**TASK BRIEF:** Only the number is wanted: tally the lines below that contain the word "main".

**Rows about robot tasks:**
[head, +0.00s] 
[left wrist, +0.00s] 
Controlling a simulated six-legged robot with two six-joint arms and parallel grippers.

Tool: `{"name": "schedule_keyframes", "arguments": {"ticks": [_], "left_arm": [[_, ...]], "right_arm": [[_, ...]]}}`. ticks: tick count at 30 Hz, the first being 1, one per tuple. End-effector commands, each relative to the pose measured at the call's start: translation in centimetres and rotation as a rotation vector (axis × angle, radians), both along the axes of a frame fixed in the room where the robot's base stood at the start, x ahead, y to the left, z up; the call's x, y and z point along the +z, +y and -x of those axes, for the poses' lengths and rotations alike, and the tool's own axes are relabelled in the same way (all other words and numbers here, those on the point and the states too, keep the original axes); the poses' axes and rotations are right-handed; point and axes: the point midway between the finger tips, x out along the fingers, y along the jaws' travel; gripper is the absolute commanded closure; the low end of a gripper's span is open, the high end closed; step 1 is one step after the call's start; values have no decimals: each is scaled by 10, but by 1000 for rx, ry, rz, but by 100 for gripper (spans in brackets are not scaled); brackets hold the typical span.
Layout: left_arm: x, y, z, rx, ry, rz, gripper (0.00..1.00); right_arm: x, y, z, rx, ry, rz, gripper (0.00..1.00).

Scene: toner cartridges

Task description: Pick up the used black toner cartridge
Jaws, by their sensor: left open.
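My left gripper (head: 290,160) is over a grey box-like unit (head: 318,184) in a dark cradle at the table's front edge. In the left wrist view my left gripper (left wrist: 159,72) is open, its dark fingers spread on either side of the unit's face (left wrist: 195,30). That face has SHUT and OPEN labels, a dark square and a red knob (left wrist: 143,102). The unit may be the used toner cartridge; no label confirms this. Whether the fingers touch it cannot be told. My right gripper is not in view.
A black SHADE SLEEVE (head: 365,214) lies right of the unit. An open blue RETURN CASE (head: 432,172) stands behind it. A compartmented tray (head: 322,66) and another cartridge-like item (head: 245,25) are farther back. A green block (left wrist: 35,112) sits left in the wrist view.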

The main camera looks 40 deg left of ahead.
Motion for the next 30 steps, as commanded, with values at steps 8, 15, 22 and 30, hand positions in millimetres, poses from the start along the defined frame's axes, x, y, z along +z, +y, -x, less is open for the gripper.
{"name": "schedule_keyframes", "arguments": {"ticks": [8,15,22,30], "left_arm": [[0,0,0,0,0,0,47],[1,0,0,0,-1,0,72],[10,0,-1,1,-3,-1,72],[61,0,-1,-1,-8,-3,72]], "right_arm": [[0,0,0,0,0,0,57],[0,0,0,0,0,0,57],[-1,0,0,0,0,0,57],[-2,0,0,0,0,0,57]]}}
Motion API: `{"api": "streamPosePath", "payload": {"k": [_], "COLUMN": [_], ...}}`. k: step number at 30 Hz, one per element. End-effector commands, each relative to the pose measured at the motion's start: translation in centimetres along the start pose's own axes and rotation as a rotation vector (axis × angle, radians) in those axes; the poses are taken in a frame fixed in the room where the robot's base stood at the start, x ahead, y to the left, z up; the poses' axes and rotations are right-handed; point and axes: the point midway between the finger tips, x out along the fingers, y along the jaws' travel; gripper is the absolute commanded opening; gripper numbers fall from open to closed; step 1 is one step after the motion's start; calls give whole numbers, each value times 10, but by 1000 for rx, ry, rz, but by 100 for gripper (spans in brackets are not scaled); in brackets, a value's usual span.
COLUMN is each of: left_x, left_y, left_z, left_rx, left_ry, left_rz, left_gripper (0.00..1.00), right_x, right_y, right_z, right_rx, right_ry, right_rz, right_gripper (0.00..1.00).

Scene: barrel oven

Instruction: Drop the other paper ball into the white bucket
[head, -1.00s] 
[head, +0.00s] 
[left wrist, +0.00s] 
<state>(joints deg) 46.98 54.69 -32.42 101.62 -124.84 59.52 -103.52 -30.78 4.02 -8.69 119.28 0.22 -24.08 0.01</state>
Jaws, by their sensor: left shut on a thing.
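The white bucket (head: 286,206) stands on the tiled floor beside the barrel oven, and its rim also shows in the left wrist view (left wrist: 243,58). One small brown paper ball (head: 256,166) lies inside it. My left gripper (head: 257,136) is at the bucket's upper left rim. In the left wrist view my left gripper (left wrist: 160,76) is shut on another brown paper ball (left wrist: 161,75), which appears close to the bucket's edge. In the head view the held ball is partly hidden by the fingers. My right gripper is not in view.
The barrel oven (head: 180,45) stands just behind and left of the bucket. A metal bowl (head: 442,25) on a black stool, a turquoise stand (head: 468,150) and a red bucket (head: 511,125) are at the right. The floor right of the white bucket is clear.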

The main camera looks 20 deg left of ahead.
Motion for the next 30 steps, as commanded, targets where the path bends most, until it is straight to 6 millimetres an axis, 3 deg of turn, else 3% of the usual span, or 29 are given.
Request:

**TASK RESPONSE:** 2